Christilaw: Leach’s recipe for success: Be exception at the routine

A conversation with Mike Leach covers a lot of territory.

When the Washington State football coach spoke to Monday’s Cougar Club Luncheon, he talked about Saturday’s game with Idaho, the Mel Gibson movie “The Patriot,” his student loan debt during the early years of his coaching career, his aptitude for the Jackson Pollock school of painting and what he would do if he became dictator of Cuba. All in about 40 minutes.

You had to be there.

Leach is nothing if not entertaining, so anytime he headlines a luncheon you make sure you get through the buffet line and chow down quickly, because nothing is as unbecoming as having milk shooting out your nose because the speaker snuck up on you with a particularly funny anecdote or one-liner.

But all that is a distraction from the fact that Mike Leach has a very simple formula for success.

His Air Raid offense? You can almost put his whole package on a handful of 3x5 notecards. It’s not at all complicated: The beauty of its design lies in its execution.

In fact, that sums up his whole approach to the game.

“How do you think guys like Joe Montana and Jerry Rice got to be so good?” he asked. “It’s not that they were exceptional. They just got very good at making routine plays. They got better at making those plays than everybody else.”

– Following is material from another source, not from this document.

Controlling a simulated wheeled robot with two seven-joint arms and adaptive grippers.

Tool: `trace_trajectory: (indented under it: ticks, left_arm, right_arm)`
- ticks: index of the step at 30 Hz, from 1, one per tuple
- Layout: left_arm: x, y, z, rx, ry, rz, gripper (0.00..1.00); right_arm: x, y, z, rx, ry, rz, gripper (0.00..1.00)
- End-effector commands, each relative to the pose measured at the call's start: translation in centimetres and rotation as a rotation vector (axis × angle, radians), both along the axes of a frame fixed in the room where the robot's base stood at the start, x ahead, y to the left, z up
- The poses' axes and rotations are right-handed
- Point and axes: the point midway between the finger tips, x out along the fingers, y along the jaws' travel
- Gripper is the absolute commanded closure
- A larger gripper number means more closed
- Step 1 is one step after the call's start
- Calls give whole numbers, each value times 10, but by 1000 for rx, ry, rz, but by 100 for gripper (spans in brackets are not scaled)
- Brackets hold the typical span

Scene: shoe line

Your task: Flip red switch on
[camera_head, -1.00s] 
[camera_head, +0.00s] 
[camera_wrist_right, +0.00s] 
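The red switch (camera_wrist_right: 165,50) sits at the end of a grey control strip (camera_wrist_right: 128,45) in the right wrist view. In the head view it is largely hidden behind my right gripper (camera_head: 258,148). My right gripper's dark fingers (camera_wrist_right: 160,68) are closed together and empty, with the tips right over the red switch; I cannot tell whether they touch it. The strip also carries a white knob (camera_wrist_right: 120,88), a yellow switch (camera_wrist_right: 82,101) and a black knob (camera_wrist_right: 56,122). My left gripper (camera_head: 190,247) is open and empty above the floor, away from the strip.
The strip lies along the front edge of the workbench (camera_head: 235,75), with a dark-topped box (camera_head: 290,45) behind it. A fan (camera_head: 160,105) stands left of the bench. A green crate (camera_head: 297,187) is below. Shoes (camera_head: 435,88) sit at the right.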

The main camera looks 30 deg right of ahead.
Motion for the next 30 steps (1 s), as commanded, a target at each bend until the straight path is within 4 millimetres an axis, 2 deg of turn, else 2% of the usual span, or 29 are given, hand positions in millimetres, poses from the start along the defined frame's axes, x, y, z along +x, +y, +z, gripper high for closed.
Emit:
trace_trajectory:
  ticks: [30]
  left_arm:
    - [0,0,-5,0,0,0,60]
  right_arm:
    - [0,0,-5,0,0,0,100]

To Mike Leach, the game of football is all about routine plays. Want to win games? Make routine play after routine play. Want to get better? Get better at making those routine plays.

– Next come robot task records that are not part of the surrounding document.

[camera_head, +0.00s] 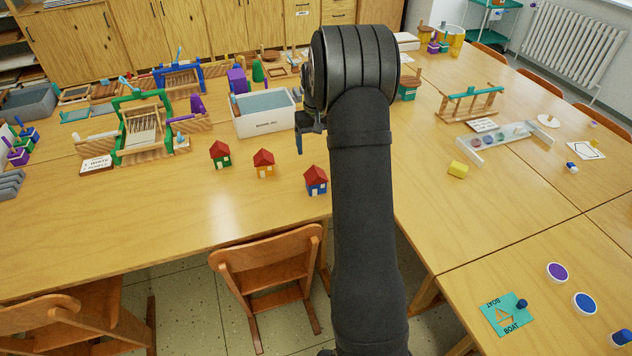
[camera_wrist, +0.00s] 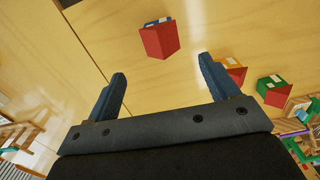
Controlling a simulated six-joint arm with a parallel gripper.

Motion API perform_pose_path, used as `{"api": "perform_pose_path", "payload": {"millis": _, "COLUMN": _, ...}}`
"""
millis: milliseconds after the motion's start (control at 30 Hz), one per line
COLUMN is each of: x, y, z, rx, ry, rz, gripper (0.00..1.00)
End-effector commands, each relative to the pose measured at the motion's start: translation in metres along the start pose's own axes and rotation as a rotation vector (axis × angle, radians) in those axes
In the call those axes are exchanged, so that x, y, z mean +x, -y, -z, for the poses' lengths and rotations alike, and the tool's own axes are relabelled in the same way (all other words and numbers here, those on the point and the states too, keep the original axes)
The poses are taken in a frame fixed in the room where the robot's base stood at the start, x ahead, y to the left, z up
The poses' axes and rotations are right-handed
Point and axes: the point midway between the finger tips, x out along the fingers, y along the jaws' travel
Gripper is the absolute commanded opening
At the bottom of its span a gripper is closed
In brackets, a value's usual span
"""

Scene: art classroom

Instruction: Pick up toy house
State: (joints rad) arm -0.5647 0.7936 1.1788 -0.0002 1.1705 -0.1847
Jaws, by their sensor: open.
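Three toy houses with red roofs stand in a slanting row on the table. The green toy house (camera_head: 220,159) is at the left, the orange one (camera_head: 264,170) in the middle, and the blue one (camera_head: 316,187) at the right, closest to the front edge. My gripper (camera_head: 300,142) is above the table behind the row, partly hidden by my arm. In the wrist view my gripper (camera_wrist: 162,67) is open and empty. The blue house (camera_wrist: 159,40) shows beyond the gap between its fingertips; the orange (camera_wrist: 237,65) and green (camera_wrist: 275,82) houses lie beyond the right finger.
A white bin (camera_head: 264,121) stands behind the houses. A wooden loom with green sides (camera_head: 142,125) is at the left. A yellow block (camera_head: 458,169) lies on the right. A chair (camera_head: 268,262) stands at the front edge.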

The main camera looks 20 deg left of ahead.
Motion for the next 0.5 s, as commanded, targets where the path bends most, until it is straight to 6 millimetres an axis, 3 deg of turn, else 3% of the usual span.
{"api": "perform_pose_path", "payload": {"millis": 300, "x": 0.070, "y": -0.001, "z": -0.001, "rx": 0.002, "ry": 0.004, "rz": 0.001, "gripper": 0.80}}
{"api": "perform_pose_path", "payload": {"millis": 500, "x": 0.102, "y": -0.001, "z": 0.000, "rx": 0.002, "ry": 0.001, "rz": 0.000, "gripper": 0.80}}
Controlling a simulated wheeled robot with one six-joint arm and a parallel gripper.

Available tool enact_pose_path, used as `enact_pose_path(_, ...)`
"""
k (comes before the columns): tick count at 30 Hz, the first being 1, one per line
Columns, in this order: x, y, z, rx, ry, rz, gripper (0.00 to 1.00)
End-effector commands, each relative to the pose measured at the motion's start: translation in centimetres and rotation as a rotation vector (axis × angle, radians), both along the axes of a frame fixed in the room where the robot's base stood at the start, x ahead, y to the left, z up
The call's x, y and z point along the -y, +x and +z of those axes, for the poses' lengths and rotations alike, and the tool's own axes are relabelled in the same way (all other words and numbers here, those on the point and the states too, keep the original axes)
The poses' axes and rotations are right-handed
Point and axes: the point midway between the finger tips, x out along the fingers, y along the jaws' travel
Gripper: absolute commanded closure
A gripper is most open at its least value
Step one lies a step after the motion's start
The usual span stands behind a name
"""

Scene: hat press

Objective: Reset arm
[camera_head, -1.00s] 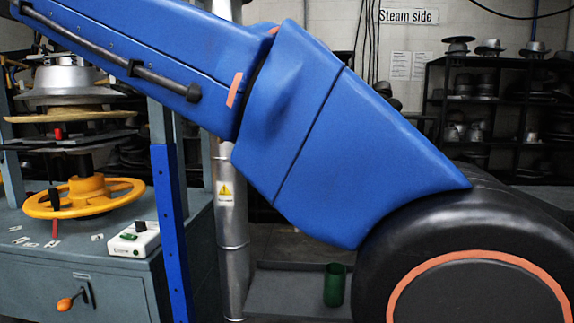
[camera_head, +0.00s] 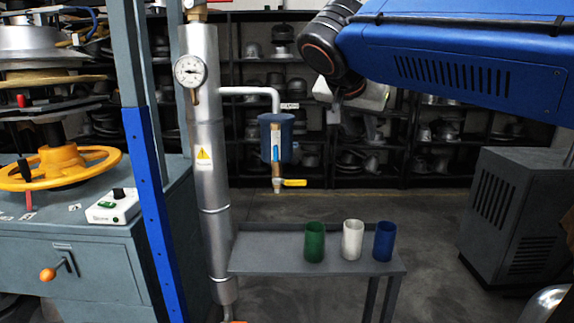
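My blue arm comes in from the upper right in the head view, with its dark, orange-ringed joint near the top middle. My gripper (camera_head: 338,100) seems to be the small dark part below that joint, against the cluttered shelves. It is too small and dark to tell whether its fingers are open or shut, or whether it holds anything. A green cup (camera_head: 315,242), a white cup (camera_head: 352,240) and a blue cup (camera_head: 384,241) stand upright in a row on a grey side shelf (camera_head: 262,250), well below and apart from my gripper.
The hat press with its yellow handwheel (camera_head: 62,168) stands at left, with a white control box (camera_head: 113,206) on its cabinet. A steam pipe (camera_head: 207,150) with a gauge and a yellow-handled valve (camera_head: 294,183) is in the middle. A grey cabinet (camera_head: 510,215) stands at right.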

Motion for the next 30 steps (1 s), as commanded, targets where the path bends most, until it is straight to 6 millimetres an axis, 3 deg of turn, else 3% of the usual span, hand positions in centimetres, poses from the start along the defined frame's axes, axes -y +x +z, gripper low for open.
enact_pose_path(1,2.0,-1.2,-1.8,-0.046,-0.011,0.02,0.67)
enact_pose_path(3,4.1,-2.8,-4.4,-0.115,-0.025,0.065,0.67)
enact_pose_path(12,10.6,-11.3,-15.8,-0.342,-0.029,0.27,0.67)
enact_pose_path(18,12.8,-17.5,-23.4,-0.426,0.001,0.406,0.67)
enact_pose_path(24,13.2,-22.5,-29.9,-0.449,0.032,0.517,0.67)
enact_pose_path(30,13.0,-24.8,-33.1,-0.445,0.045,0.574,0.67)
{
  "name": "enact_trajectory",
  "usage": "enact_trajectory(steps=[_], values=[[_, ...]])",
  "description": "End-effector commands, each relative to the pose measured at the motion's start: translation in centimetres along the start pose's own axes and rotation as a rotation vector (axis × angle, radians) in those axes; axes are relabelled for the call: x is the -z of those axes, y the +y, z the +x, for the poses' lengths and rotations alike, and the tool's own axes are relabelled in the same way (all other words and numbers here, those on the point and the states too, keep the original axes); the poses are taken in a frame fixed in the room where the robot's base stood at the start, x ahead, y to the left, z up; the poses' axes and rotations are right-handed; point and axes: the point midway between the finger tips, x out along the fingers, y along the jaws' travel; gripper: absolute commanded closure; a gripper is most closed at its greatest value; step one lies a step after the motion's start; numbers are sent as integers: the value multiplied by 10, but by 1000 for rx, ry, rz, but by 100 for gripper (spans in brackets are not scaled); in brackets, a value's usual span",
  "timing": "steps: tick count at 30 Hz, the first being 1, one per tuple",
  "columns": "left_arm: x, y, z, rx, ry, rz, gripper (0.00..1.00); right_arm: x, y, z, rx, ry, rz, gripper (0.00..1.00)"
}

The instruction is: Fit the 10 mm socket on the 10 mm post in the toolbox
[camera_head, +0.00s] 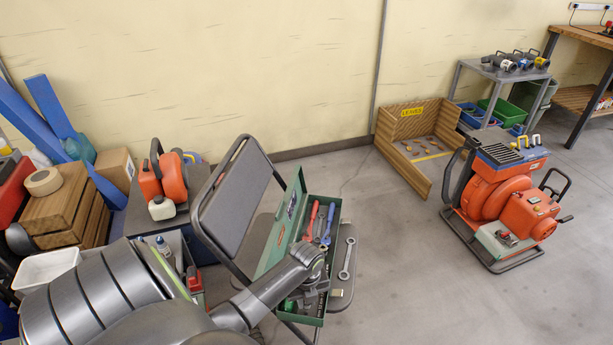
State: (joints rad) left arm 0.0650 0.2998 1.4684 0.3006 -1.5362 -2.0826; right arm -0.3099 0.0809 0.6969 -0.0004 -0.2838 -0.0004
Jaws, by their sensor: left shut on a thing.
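The green toolbox (275,243) stands open on a dark folding chair, its lid raised on the left side. Red and blue hand tools (320,222) lie in its far part. Small metal pieces lie in its near part, too small to tell apart, and I cannot make out the 10 mm post. My left arm reaches in from the lower left. My left gripper (312,284) is over the near part of the toolbox, pointing down. It is shut on a small thing, apparently the socket, which I cannot make out. My right gripper is not in view.
A wrench (347,259) lies on the chair seat right of the toolbox. The chair's backrest (235,205) rises behind the lid. An orange machine (507,205) and a wooden crate (418,140) stand on the floor at right. The floor between is clear.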

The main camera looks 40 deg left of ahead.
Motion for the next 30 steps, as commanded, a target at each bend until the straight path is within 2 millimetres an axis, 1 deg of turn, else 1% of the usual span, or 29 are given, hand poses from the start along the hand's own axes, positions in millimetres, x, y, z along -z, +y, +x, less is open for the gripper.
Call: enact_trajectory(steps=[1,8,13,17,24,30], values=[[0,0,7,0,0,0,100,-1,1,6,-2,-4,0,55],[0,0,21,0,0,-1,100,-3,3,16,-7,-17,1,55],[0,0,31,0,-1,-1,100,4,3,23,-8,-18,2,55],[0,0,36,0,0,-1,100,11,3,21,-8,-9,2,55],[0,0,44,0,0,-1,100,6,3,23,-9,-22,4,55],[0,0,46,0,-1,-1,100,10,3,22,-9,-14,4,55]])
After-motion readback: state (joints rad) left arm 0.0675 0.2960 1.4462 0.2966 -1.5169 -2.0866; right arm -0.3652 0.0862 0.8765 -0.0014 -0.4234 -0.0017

There’s a mystique about the game of football, a cult of the fantastic play. There’s a whole industry built up around the fantastic play – the one-handed catch, the 99-yard run, the incredible, thread-the-needle pass. The highlight reel stuff. The stuff that gets on ESPN SportsCenter.

But you can’t set out to make the exceptional play. In the Leach philosophy, you become exceptional at making the routine play.

To be successful, the routine play cannot be a sometime thing. Becoming occasionally routine isn’t good enough.

In fact, Leach blamed the exceptional play for the Cougars loss in Boise.

It wasn’t about the blue turf at Boise State. It wasn’t about Rypien-family magic.

It was about players losing sight of making the routine play right in front of them and trying to make exceptional plays.

“In my experience, there is, maybe, one exception that happens in a game and you just accept that and concentrate on doing your job,” he said. “We had too many guys out there, running around thinking they had to play for the exception.”

Keep making the routine play, he insists. He’ll live with the consequences of one exceptional play per game. If all 11 players make the routine play down after down, an exceptional play once in a while won’t matter. The game will have already been decided.

And really, when it comes right down to it, most of those exceptional plays are simply routine plays executed with the game on the line.

The Catch? The play that made the Legend of Joe Montana real? The pass to Dwight Clark at the back of the end zone to win the NFC Championship game? It was a routine pass play the San Francisco 49ers had run hundreds of times executed perfectly with the game on the line.

How about the most iconic play in NFL history – Bart Starr’s quarterback sneak to beat the Cowboys in the 1967 NFL Championship game, the game that will forever be known as “The Ice Bowl”?

Once again, timing is everything. Sandpoint’s Jerry Kramer makes a routine block on Jethro Pugh on a minus-20-degree day and his quarterback scores the game-winning touchdown.

For whatever reason, we equate routine with mundane, boring and monotonous. In other words, routine has a bad rap.

So the first step on the road to success is to rethink, embrace and master the routine.

Do that and the exceptional takes care of itself.